Temperature Differential in Concrete Pavements in Tropical Environment

Paper by SEVERI BALBO from ISCR 9th 2004 Instanbul Turkey

Results of over one year monitoring concrete pavement slabs in São Paulo, where a typical hot-wet environment prevails, were presented. The experimental test tracks comprise 15 different concrete slabs instrumented with thermal resistors allowing the monitoring of temperatures. Over the course of the monitoring, it was sought the influence of climatic conditions such as temperature and moisture on the daily and seasonal variations of temperature differentials through the slabs’ depths.

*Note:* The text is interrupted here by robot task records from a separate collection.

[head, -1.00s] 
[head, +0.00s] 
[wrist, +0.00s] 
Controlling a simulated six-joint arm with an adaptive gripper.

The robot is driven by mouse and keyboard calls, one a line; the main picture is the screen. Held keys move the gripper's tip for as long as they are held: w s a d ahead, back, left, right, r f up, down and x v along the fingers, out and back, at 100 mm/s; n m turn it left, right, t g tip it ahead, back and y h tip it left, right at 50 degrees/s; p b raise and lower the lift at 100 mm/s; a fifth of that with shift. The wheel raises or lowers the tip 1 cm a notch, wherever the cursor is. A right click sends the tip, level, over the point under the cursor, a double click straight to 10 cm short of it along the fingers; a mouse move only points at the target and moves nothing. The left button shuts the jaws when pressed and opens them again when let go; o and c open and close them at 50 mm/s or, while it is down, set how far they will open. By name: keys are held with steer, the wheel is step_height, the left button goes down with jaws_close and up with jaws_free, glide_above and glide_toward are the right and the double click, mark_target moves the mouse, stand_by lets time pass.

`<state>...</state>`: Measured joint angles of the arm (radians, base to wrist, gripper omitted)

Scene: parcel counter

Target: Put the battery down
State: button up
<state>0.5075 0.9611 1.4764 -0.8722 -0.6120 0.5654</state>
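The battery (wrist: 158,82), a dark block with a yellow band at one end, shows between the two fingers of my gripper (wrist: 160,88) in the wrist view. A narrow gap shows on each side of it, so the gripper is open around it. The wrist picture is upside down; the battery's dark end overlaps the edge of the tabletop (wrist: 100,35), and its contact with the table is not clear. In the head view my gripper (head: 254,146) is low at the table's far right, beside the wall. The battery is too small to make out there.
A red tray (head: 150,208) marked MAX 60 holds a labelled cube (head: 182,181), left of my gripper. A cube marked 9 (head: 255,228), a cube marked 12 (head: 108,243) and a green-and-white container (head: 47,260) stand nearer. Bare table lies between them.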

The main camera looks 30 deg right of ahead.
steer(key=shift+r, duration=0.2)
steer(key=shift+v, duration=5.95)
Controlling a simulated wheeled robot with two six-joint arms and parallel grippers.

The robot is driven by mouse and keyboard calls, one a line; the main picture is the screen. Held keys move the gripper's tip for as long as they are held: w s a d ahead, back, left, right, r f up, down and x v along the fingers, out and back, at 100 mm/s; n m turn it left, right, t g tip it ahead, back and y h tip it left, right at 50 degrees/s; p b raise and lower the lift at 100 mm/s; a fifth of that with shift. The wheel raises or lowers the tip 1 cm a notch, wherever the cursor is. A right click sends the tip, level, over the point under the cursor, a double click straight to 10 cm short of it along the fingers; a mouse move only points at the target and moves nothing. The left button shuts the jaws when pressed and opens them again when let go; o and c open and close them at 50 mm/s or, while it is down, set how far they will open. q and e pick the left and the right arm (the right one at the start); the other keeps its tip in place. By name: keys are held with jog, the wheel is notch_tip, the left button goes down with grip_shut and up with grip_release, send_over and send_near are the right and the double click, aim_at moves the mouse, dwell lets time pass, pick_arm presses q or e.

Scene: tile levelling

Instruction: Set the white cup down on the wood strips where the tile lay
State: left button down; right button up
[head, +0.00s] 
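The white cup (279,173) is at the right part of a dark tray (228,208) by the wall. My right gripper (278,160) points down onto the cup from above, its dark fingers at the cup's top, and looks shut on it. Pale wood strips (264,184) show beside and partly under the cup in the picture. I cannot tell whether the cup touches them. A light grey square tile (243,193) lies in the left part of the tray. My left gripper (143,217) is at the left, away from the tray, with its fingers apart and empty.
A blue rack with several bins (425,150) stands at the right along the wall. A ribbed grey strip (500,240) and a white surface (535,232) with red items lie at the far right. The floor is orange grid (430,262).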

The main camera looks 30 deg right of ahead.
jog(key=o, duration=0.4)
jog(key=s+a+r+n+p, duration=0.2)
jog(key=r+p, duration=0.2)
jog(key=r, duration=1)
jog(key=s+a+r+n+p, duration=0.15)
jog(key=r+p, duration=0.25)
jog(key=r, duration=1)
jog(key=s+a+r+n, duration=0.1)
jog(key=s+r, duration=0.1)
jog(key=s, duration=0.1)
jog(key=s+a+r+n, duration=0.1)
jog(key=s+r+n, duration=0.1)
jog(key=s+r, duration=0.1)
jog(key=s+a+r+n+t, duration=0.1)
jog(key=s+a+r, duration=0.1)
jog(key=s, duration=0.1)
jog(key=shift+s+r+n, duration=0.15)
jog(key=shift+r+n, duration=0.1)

Daytime temperature differentials of more than 15ºC were observed during typical summer days (e.g., high air temperature of 32ºC and 7.6 hours of solar radiation), and of about 10ºC during typical winter days (e.g., low air temperature of 11ºC and 3 hours of solar radiation). The absolute value of nighttime temperature differentials is not as extreme as the daytime differentials, and is significant mostly during spring and summer (September to March). Nonlinear quadratic temperature distributions through the slab thickness were evident in most cases; nevertheless, distributions that are almost linear may be present at some times during the day and even at night. The effects of tropical rains on temperature differentials are presented, and empirical models for the prediction of temperature differentials in slabs are suggested.